Baidu has Jupyter notebooks on Github, but it’s easier to see what’s available on GitHub via the Tutorials page through their website. We can see that there are a variety of applications, but no introductory tutorials nor textbook algorithms.
SpinQit consists of 14 tutorials on GitHub, with a mix of algorithms and applications. Considering the company’s focus on the education sector, it’s surprising that there are no introductory tutorials here.
Qiskit famously contains it all: introductory tutorials, textbook algorithms, and sample applications. Plus, it’s not restricted to IBM hardware; because it is open source, it has integrations with competitors’ hardware. A peek at GitHub reveals how many contributors Qiskit has, which keeps Qiskit the largest publicly-available quantum computing library. If you find something you like in another library, chances are Qiskit has it, too.
Qiskit is an open-source library with the largest user base in the quantum community. This user base, with access to the code, keeps Qiskit larger than the libraries of companies that are paying staff to develop their SDKs. Therefore, it’s unsurprising, even if China is spending a lot of money, that Qiskit would maintain leadership in this area.
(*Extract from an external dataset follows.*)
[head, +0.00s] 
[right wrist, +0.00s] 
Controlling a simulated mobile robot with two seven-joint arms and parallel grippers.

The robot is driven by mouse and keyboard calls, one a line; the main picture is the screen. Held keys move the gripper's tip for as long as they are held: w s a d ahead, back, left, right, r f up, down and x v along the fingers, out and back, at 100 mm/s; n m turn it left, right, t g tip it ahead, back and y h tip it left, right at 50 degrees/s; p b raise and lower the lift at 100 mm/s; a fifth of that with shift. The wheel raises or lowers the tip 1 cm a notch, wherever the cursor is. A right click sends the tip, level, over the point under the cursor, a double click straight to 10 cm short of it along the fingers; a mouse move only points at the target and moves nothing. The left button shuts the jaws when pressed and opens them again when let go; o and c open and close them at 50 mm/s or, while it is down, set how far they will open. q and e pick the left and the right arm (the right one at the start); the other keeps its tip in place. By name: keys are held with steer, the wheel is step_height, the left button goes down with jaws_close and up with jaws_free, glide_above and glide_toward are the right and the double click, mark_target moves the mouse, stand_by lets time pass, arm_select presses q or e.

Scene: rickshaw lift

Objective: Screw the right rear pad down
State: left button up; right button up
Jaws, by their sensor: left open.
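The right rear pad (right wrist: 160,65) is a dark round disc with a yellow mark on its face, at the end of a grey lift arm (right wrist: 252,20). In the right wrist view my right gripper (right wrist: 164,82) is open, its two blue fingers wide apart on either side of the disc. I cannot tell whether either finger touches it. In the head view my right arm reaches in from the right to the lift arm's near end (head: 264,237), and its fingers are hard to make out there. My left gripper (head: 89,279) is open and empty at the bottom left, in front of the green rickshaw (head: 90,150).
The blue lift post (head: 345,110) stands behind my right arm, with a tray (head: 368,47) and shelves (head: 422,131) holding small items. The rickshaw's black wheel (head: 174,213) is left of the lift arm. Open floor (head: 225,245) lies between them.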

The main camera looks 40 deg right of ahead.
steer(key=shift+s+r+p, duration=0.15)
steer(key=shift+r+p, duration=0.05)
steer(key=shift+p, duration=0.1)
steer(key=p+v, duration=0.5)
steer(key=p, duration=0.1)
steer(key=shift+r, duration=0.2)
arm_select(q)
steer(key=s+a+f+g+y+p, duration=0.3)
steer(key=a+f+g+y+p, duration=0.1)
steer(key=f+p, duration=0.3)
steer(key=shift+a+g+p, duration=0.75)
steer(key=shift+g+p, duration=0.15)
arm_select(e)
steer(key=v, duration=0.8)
Countless sources claim that China is outspending most of the rest of the world on quantum-related research. This is great motivation for every other country to press ahead and not risk falling behind. But, we can take a peek at some of what’s going on over there. Maybe they’re spending money in other areas and quantum computing isn’t a priority. Maybe they’re hiding their best stuff. But in regard to what we can actually verify, China is not even beating IBM.